Por volta de 1935, a Cia de Terras do Leblon, da família Gomes de Mattos, loteou o terreno correspondente à Chácara do Céu, na encosta do morro Dois Irmãos, por trás do Hotel Leblon, e o conglomerado humano ali abarracado foi transladado para um sítio próximo à lagoa e ao campo do Clube de Regatas do Flamengo (inaugurado em 1939), originando a favela da Praia do Pinto, que acolheu parte daquele proletariado e, mais tarde, imigrantes nordestinos e outras gentes igualmente humildes, constituindo um amontoado de casebres de madeira e lata, sem higiene, conforto ou água, e com dejetos correndo livremente por valas e sulcos cavados no solo do antigo areal. Esse ajuntamento viria a desaparecer nos anos sessenta, em conseqüência de incêndio atribuído a mentes inescrupulosas e mãos criminosas, dando lugar a um conjunto de edificações hoje conhecido como Selva de Pedra.

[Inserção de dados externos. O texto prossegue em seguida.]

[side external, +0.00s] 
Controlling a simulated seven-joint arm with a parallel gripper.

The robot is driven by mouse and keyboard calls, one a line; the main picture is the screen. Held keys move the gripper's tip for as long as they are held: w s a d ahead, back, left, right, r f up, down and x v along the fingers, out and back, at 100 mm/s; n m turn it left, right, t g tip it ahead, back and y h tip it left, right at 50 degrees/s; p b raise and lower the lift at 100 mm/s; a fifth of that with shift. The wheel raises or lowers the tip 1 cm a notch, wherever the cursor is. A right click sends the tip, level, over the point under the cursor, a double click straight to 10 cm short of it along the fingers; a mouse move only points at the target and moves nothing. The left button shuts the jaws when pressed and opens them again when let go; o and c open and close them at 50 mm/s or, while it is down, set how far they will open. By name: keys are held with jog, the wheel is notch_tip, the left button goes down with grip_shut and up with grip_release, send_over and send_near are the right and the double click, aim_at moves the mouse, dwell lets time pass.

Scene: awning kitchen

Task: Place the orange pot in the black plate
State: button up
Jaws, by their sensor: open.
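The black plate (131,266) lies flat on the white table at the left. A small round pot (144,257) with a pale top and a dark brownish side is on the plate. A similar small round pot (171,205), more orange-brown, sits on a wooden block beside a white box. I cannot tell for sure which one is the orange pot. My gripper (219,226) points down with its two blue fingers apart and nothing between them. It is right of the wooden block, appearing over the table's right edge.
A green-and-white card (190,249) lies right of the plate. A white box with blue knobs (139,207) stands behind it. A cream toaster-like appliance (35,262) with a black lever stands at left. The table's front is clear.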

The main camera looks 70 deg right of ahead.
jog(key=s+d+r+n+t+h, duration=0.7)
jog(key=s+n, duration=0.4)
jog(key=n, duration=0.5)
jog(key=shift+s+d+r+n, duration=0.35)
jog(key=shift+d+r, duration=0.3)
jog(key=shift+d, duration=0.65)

Entre as camadas sociais que repartiam o bairro no início da segunda metade do século, preponderava a classe média, e tocou-lhe implantar, intuitiva e experimentalmente, um código de disciplina à sua conveniência, com normas um tanto ambíguas e eufemísticas para mascarar a supremacia natural decorrente de sua expressiva superioridade numérica, todavia sem as cláusulas peçonhentas e o pretorianismo do appartheid clássico. Os cânones foram...

 

 

Voltar à página de crônicas.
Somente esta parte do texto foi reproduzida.